GIVEN MATERIAL ::
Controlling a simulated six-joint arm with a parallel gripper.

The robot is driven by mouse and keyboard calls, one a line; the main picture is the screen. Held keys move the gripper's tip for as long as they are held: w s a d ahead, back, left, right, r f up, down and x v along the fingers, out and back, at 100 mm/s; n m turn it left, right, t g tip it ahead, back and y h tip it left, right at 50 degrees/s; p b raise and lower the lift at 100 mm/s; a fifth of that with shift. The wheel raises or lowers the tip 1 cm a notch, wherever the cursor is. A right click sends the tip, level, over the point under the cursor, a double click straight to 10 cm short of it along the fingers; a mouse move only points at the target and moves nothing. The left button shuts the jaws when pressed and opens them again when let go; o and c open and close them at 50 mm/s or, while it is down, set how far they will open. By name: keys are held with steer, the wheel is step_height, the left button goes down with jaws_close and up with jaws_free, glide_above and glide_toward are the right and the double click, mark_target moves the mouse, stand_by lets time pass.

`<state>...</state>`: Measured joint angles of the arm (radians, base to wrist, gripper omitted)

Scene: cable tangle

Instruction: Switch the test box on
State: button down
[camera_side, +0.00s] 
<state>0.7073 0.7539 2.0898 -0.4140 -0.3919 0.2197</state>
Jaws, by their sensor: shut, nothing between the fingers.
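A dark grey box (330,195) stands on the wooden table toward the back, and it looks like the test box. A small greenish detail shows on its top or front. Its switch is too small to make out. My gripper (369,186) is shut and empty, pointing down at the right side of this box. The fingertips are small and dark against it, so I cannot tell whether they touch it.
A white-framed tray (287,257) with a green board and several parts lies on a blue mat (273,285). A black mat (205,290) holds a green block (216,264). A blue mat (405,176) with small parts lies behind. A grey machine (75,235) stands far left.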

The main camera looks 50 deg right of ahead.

TO DO :: Output the complete data exactly as written.

FULL SOLUTION ::
Controlling a simulated six-joint arm with a parallel gripper.

The robot is driven by mouse and keyboard calls, one a line; the main picture is the screen. Held keys move the gripper's tip for as long as they are held: w s a d ahead, back, left, right, r f up, down and x v along the fingers, out and back, at 100 mm/s; n m turn it left, right, t g tip it ahead, back and y h tip it left, right at 50 degrees/s; p b raise and lower the lift at 100 mm/s; a fifth of that with shift. The wheel raises or lowers the tip 1 cm a notch, wherever the cursor is. A right click sends the tip, level, over the point under the cursor, a double click straight to 10 cm short of it along the fingers; a mouse move only points at the target and moves nothing. The left button shuts the jaws when pressed and opens them again when let go; o and c open and close them at 50 mm/s or, while it is down, set how far they will open. By name: keys are held with steer, the wheel is step_height, the left button goes down with jaws_close and up with jaws_free, glide_above and glide_toward are the right and the double click, mark_target moves the mouse, stand_by lets time pass.

`<state>...</state>`: Measured joint angles of the arm (radians, base to wrist, gripper omitted)

Scene: cable tangle

Instruction: Switch the test box on
State: button down
[camera_side, +0.00s] 
<state>0.7073 0.7539 2.0898 -0.4140 -0.3919 0.2197</state>
Jaws, by their sensor: shut, nothing between the fingers.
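A dark grey box (330,195) stands on the wooden table toward the back, and it looks like the test box. A small greenish detail shows on its top or front. Its switch is too small to make out. My gripper (369,186) is shut and empty, pointing down at the right side of this box. The fingertips are small and dark against it, so I cannot tell whether they touch it.
A white-framed tray (287,257) with a green board and several parts lies on a blue mat (273,285). A black mat (205,290) holds a green block (216,264). A blue mat (405,176) with small parts lies behind. A grey machine (75,235) stands far left.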

The main camera looks 50 deg right of ahead.

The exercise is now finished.